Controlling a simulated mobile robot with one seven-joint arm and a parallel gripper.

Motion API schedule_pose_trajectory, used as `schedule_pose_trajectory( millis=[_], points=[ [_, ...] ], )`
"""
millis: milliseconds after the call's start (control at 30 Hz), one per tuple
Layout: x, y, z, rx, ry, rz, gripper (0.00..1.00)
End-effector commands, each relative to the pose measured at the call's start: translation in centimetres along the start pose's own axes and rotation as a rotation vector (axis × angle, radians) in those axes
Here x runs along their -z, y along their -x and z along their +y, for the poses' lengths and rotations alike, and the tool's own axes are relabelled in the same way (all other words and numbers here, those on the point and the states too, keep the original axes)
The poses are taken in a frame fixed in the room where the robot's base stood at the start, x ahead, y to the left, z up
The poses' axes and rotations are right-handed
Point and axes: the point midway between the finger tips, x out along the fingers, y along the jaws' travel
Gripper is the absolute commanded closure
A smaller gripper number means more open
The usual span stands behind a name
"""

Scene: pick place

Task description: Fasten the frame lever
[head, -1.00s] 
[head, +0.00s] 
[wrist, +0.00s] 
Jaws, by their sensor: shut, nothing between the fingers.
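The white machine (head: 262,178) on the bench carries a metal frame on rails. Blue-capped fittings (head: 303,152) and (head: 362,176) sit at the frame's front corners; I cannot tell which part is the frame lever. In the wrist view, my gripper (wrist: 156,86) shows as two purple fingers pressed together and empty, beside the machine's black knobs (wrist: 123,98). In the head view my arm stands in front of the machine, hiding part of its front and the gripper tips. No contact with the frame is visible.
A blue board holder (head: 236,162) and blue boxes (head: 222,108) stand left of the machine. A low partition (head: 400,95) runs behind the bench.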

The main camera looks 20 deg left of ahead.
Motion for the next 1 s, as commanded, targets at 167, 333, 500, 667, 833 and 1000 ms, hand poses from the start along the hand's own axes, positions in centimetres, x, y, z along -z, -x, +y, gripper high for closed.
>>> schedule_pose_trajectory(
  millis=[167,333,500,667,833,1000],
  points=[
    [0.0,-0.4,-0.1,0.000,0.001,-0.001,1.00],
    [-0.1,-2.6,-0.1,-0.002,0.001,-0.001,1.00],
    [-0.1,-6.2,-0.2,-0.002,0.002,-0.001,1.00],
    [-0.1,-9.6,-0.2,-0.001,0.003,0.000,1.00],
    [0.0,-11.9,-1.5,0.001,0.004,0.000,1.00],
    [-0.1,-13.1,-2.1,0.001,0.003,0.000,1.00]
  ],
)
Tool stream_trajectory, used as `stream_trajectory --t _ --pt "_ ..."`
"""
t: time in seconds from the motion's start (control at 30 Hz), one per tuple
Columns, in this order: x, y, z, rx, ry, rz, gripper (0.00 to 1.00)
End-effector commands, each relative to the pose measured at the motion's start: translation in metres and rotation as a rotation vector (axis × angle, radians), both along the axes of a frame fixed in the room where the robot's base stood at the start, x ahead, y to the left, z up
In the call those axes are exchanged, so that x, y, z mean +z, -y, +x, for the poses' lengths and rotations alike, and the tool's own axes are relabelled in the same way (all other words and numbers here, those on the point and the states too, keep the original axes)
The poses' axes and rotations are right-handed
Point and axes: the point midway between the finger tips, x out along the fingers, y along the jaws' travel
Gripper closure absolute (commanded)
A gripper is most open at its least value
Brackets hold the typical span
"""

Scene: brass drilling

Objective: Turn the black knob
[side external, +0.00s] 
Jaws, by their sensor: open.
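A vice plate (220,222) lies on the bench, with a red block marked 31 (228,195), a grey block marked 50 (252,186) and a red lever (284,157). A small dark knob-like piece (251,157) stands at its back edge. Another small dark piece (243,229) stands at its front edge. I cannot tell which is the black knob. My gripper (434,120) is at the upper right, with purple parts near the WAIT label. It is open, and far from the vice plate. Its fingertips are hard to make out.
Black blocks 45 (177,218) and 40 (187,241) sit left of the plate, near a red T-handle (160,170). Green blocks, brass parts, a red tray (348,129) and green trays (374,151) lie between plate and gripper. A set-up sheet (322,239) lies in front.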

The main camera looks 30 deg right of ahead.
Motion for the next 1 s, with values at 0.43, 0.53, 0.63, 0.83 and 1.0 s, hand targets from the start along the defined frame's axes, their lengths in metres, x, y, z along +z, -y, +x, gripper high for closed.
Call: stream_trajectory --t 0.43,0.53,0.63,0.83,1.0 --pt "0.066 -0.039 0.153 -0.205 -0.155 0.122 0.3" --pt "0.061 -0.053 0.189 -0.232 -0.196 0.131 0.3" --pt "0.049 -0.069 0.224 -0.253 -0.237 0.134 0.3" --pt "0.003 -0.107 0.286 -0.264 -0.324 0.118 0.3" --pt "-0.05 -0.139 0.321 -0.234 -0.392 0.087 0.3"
═══
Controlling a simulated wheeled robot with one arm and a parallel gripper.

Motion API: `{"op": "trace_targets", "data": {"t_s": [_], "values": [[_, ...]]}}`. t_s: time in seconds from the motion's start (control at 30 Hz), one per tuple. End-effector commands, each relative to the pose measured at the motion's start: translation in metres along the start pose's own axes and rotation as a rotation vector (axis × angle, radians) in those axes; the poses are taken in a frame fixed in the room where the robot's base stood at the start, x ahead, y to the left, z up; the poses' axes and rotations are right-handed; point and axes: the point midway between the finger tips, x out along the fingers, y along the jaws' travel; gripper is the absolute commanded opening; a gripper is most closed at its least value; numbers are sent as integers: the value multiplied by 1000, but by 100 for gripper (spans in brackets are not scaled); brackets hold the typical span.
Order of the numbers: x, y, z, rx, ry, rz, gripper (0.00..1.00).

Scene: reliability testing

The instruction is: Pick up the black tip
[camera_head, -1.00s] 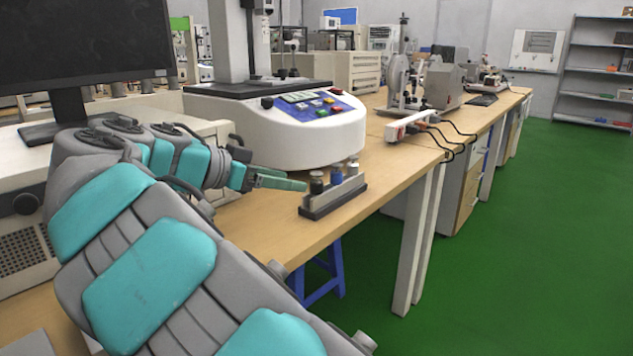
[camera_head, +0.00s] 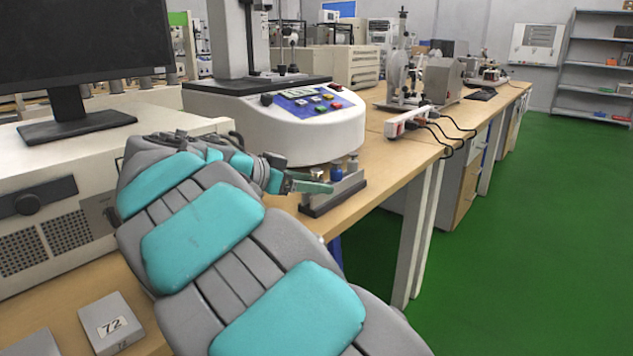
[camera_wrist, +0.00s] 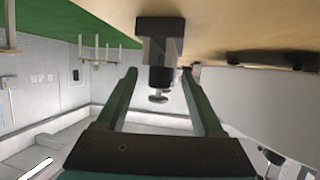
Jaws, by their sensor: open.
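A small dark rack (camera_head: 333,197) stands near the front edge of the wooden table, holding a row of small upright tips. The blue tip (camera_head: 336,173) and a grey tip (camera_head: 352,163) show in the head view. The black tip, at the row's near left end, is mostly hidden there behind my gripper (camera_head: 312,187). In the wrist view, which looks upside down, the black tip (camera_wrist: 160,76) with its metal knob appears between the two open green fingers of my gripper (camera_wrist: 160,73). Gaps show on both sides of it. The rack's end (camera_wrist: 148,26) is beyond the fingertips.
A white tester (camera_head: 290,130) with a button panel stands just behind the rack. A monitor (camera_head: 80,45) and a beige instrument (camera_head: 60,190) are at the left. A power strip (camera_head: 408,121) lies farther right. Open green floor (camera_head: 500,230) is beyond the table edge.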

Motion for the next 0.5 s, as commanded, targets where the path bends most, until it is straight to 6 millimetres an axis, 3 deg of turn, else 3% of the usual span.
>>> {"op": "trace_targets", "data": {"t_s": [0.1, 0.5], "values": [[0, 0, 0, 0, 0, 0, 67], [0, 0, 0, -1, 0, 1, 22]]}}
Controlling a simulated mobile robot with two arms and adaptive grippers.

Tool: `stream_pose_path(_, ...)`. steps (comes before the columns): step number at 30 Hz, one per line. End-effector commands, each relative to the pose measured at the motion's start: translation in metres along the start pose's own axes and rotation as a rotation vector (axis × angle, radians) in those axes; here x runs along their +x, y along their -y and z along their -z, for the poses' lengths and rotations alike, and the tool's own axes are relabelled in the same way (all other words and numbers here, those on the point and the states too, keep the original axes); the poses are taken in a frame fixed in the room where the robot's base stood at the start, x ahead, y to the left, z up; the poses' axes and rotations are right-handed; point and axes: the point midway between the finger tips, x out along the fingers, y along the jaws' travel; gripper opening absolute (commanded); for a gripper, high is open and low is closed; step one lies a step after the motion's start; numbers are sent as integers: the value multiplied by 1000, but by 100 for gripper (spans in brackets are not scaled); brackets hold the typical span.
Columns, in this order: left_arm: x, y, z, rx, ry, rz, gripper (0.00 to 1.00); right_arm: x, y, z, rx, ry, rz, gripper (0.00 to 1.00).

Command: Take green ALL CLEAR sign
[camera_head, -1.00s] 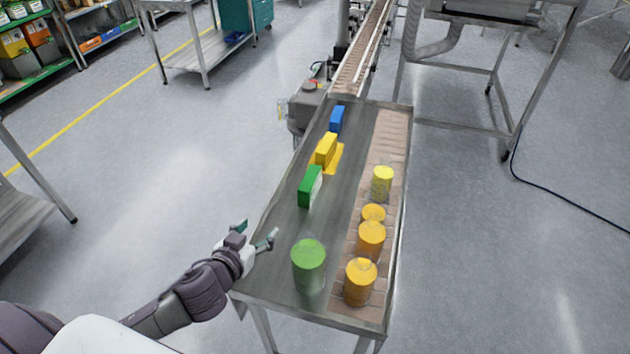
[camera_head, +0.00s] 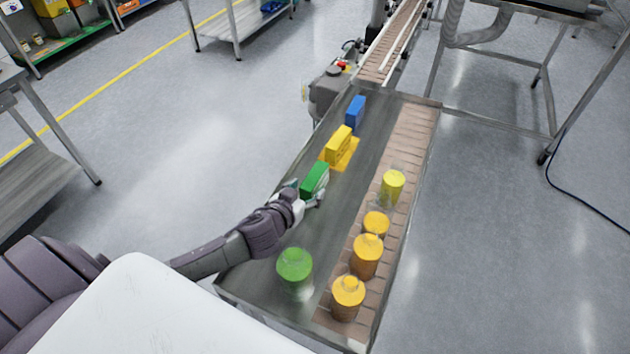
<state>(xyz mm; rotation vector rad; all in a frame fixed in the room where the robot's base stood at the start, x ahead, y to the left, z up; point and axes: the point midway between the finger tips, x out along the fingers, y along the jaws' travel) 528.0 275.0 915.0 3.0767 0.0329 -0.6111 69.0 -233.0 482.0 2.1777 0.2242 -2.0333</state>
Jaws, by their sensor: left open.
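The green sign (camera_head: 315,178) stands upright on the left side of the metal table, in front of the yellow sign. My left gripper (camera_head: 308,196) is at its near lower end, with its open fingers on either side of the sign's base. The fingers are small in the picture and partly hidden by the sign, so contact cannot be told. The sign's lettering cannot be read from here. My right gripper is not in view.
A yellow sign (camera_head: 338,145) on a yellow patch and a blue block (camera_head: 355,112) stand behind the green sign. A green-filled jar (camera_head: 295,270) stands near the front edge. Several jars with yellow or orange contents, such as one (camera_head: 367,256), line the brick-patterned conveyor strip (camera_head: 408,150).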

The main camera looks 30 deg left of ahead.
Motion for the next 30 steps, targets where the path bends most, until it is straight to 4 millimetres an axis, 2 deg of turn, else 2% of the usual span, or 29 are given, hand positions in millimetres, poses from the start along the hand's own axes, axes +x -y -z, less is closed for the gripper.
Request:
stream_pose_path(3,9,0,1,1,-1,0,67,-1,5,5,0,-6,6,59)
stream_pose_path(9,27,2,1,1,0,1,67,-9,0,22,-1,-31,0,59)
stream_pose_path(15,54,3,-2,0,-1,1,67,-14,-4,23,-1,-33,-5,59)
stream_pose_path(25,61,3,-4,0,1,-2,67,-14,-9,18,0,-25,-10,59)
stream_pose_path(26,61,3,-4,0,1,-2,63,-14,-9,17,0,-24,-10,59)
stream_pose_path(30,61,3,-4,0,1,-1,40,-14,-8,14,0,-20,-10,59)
═══
■ **SHORT PROBLEM**
Copy every line of the listing where the word "simulated" appears.

■ **WORKED ANSWER**
Controlling a simulated mobile robot with one seven-joint arm and a parallel gripper.
Controlling a simulated wheeled robot with one arm and a parallel gripper.
Controlling a simulated mobile robot with two arms and adaptive grippers.

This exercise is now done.